Start Input data

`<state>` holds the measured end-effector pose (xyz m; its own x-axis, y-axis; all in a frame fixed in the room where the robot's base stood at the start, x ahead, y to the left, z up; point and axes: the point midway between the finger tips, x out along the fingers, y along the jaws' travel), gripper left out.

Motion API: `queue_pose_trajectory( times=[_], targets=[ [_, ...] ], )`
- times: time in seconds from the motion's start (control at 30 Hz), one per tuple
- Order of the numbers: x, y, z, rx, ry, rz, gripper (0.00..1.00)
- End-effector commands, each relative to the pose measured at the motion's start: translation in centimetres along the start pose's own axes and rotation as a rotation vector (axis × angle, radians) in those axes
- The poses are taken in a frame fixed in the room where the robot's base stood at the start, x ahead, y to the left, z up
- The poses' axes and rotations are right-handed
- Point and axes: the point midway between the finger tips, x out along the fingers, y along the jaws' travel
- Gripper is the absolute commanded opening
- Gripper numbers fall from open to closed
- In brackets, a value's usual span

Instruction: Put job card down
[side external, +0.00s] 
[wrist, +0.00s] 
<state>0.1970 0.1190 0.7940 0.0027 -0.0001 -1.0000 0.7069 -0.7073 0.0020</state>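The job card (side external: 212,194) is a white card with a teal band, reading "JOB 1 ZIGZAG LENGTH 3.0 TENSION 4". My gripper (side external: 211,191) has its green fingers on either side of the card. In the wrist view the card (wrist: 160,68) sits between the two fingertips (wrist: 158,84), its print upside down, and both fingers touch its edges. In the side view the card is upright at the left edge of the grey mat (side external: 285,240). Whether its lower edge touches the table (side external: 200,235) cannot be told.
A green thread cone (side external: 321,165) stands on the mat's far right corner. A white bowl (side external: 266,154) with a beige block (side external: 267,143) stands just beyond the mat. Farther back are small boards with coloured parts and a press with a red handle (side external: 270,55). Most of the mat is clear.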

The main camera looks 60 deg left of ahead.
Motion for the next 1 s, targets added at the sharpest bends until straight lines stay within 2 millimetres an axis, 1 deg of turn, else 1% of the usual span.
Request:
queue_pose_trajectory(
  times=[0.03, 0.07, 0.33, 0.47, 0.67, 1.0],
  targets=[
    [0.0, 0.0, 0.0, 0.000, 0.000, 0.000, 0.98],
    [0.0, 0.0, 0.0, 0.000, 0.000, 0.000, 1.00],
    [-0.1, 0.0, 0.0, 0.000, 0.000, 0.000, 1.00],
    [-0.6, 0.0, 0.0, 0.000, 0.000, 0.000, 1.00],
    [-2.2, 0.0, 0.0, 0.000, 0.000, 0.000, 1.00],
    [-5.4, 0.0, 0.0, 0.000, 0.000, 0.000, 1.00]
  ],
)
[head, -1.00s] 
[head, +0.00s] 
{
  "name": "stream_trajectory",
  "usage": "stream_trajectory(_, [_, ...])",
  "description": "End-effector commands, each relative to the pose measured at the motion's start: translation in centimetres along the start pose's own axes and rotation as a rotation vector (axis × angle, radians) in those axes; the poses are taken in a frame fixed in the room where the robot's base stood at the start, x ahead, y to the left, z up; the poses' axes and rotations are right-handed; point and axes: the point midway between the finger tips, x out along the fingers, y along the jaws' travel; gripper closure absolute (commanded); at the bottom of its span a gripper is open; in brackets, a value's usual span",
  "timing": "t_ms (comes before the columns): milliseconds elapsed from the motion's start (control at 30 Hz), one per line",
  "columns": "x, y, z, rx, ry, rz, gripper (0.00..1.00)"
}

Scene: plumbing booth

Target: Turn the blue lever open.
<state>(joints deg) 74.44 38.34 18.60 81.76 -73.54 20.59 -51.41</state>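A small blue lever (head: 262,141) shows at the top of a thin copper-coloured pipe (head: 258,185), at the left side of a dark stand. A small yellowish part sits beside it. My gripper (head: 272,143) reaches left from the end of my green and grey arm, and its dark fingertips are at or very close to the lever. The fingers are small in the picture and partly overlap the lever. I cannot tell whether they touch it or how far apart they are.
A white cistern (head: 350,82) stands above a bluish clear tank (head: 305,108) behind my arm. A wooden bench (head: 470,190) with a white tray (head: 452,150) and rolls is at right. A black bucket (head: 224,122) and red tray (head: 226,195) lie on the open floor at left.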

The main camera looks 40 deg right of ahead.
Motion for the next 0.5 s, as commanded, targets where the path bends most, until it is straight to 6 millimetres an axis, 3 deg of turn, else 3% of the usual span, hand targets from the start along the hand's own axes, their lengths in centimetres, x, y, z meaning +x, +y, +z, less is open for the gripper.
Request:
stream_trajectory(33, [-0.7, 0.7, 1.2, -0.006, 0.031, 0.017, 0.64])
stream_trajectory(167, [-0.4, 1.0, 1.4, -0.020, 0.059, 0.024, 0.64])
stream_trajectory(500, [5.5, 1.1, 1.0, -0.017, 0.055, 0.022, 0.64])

End Input data

• Work instructions: Nothing outside the span should appear: copy exactly from the line with "- Order of the" through the line with "- The poses'".

• Solution to this task:
- Order of the numbers: x, y, z, rx, ry, rz, gripper (0.00..1.00)
- End-effector commands, each relative to the pose measured at the motion's start: translation in centimetres along the start pose's own axes and rotation as a rotation vector (axis × angle, radians) in those axes
- The poses are taken in a frame fixed in the room where the robot's base stood at the start, x ahead, y to the left, z up
- The poses' axes and rotations are right-handed

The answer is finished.